The kicker for me is Global’s more recent focus in Iraq. “Iraq!?!” you may say. Yes. Iraq. Other than North America, resurgence in Iraq’s oil production is one of the only other major new supplies of oil.
Seismic is a great way to play this budding trend. After all, would you rather invest in a big oil company that brings millions of dollars-worth of equipment/personnel to Iraq. Or a company that has the potential to sit back and collect a payment each time a new drill plan is drawn up?
Remember, though, this is a speculative play (as is the case with a lot of bargains.)
That said, I wanted to get another opinion on Global’s financial position and it’s potential for a turnaround. So I asked our in-house value analyst, Dan Amoss. Here’s what Dan has to say:
There’s no question this is a very high risk/high reward stock. Global has grown their asset base – seismic library – way too fast, and funded it with debt. Now, they’re in a desperate spot to sell the heck out of it, or run into a liquidity crunch and bankruptcy.
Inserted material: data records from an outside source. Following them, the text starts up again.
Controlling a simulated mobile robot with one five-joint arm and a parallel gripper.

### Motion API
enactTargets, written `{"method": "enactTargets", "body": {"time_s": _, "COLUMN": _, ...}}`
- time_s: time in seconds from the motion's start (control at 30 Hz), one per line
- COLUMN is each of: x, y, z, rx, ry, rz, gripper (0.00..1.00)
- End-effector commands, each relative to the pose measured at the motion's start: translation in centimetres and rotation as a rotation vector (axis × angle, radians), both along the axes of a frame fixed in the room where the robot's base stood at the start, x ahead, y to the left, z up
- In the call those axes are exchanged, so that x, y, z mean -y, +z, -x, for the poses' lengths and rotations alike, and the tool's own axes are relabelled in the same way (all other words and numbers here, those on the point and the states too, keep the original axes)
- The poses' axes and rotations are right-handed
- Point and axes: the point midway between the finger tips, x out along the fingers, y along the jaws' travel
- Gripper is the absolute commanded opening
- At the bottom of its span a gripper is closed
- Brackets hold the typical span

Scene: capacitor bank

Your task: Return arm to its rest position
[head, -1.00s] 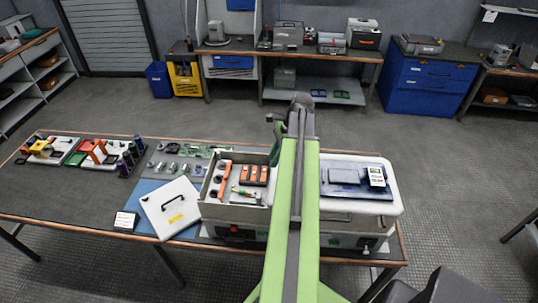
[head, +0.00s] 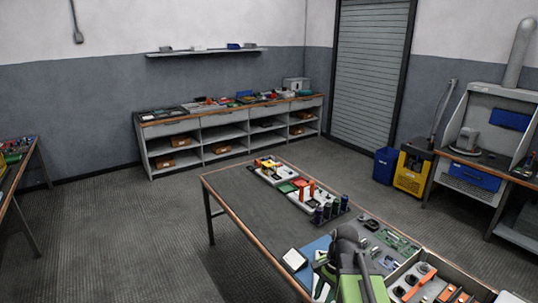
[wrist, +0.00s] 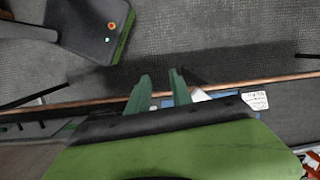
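My gripper (wrist: 160,93) shows in the wrist view as two green fingers standing apart, with no object held between them. Beyond the fingertips are the wooden edge of the workbench and a bit of blue mat and a white piece. In the head view my green arm (head: 362,285) is at the bottom, right of centre, over the near side of the workbench (head: 235,200).
The bench holds several dark cylinders (head: 327,212), a green circuit board (head: 398,241), a white card (head: 294,260) and a case with orange tools (head: 420,283). The bench's left part is bare. Open floor (head: 110,220) lies to the left, before a shelf unit (head: 235,133).

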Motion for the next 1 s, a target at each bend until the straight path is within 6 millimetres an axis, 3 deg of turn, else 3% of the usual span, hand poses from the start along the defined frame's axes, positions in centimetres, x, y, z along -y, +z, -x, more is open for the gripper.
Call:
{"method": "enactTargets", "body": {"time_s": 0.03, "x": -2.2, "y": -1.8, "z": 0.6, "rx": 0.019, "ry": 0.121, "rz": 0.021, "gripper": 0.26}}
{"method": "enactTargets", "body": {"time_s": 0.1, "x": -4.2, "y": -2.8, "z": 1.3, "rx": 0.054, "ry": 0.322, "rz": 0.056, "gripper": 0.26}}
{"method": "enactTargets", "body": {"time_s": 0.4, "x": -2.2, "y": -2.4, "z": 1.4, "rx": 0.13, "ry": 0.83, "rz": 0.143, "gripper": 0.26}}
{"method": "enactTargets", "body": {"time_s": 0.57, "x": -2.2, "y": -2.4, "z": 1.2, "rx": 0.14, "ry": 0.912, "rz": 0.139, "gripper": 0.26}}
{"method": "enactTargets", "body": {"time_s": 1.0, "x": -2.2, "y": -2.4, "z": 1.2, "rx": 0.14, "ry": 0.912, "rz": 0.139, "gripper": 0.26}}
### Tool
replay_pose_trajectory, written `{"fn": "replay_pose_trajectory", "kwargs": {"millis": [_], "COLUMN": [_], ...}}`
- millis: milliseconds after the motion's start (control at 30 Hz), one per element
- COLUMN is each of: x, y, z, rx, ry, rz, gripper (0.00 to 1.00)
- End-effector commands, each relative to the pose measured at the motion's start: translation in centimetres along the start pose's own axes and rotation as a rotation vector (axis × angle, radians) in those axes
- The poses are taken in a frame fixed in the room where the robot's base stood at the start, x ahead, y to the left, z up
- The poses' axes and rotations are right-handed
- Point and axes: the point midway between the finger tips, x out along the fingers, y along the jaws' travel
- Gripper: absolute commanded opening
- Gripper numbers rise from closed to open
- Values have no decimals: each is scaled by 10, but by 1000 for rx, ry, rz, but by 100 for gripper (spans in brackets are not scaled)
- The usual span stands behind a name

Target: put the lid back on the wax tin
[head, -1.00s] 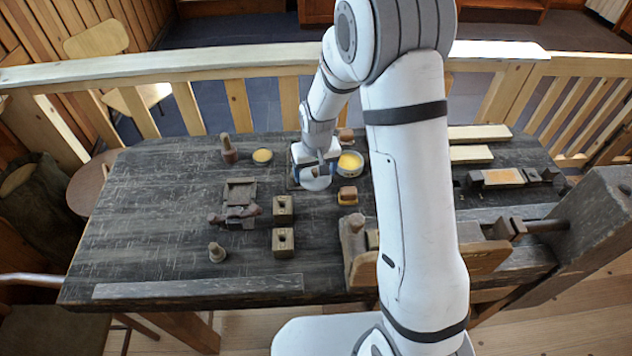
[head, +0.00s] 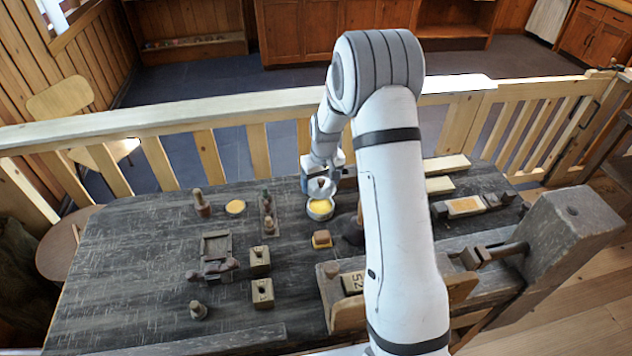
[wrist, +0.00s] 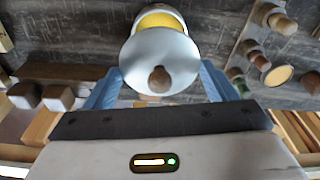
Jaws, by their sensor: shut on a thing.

The market clearly sees bankruptcy as a high possibility. The entire market cap equals just what GGS spent on shooting seismic and capex in just the past three quarters!
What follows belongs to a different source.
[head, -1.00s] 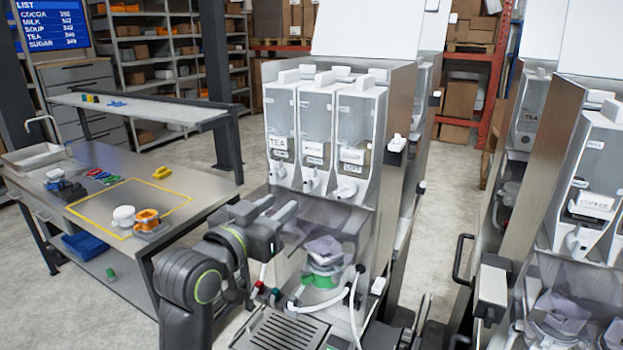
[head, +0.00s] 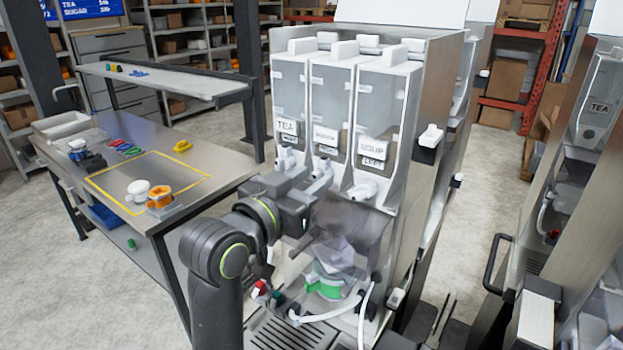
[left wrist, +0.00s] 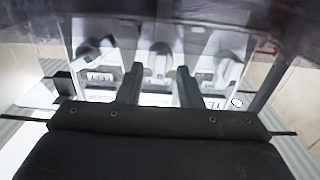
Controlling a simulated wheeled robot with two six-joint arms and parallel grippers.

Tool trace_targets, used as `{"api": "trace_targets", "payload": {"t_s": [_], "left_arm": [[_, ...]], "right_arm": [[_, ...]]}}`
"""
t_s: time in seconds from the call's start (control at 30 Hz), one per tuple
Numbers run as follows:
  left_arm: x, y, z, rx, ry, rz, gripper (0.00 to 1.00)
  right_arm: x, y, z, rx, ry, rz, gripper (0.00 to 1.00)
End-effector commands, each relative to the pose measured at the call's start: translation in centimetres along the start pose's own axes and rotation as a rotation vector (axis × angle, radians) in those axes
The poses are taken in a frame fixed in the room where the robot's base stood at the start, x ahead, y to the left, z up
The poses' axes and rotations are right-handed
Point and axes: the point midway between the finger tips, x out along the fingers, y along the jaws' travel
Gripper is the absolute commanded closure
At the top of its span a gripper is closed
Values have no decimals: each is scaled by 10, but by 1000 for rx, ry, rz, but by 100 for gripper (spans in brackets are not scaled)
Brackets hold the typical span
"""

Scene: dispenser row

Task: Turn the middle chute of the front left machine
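The front left machine (head: 434,110) has three canisters; the left reads TEA, the right SOUP LEFT, and the middle label is too small to read surely. The white middle chute (head: 321,176) sticks out below the middle canister (head: 330,100). The right chute (head: 363,190) is beside it; the left chute is partly hidden. My left gripper (head: 315,208) is in front of the machine, just below the middle chute. In the left wrist view its two dark fingers (left wrist: 159,87) are apart, with the middle chute (left wrist: 160,55) beyond the gap, no contact visible. My right gripper is not in view.
A green-based bowl part (head: 325,288), a white hose (head: 330,316) and a drip grille (head: 290,332) lie below the chutes. A metal workbench (head: 135,150) stands left. Another machine (head: 560,200) stands right. Clear floor (head: 470,200) shows behind and right.

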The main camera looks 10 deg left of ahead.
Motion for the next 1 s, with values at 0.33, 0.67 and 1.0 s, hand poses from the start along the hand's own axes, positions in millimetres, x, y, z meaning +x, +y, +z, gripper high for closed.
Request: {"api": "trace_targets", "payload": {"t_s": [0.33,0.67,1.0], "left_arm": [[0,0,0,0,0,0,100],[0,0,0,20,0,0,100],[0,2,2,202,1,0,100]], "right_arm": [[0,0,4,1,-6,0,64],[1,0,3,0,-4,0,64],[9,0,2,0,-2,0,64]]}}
The stock could rebound dramatically (multi-bagger) if management can slow down capex sharply, increase seismic sales, and use free cash flow to pay down debt.
Their bankers look flexible, having granted several amendments to their credit agreement (if I were the banker, I’d keep rolling the credit line, because the loss given default on this loan – not backed by easily-value hard assets, but a seismic library – would be very high).
It’s an interesting speculation, but it’s very high risk.
Thanks for your input Dan.
Looking at the chart for Global, on a weekly basis the bloodletting looks to be over. A few months of higher highs for the stock signal an end to the stock’s weakness and potentially a bottom. From here we could be looking at an easy triple digit winner.
Global is in a profitable niche industry and the company has gone “all in” on its seismic library. If you’re the betting type, now’s the time to put in your chips on this bargain.